▶ _Supplied data_:
━━━━━━━━

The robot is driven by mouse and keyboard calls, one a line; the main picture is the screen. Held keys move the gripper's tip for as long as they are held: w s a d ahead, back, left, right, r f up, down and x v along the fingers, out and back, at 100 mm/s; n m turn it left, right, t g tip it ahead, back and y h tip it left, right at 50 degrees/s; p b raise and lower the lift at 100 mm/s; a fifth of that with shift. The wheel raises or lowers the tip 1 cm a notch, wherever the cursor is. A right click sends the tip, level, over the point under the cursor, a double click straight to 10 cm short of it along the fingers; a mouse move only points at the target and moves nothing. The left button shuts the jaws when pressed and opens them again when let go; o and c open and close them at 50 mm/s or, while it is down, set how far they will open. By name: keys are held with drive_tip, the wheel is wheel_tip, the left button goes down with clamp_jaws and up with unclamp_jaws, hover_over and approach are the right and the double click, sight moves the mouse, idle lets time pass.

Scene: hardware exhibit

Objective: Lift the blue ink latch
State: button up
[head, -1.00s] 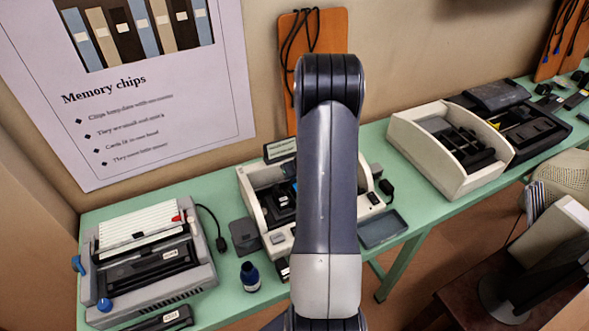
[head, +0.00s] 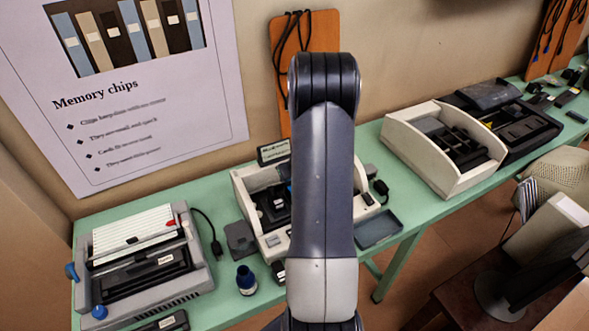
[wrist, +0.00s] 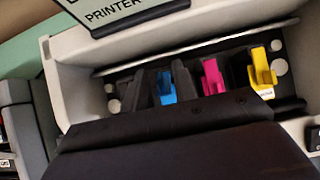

━━━━━━━━

Reproduce every line above as written, skipping pictures.

The robot is driven by mouse and keyboard calls, one a line; the main picture is the screen. Held keys move the gripper's tip for as long as they are held: w s a d ahead, back, left, right, r f up, down and x v along the fingers, out and back, at 100 mm/s; n m turn it left, right, t g tip it ahead, back and y h tip it left, right at 50 degrees/s; p b raise and lower the lift at 100 mm/s; a fifth of that with shift. The wheel raises or lowers the tip 1 cm a notch, wherever the cursor is. A right click sends the tip, level, over the point under the cursor, a double click straight to 10 cm short of it along the fingers; a mouse move only points at the target and moves nothing. The left button shuts the jaws when pressed and opens them again when let go; o and c open and close them at 50 mm/s or, while it is down, set how far they will open. By name: keys are held with drive_tip, the wheel is wheel_tip, the left button goes down with clamp_jaws and up with unclamp_jaws, hover_over and approach are the right and the double click, sight moves the mouse, idle lets time pass.

Scene: hardware exhibit

Objective: Lift the blue ink latch
State: button up
[head, -1.00s] 
[head, +0.00s] 
[wrist, +0.00s] 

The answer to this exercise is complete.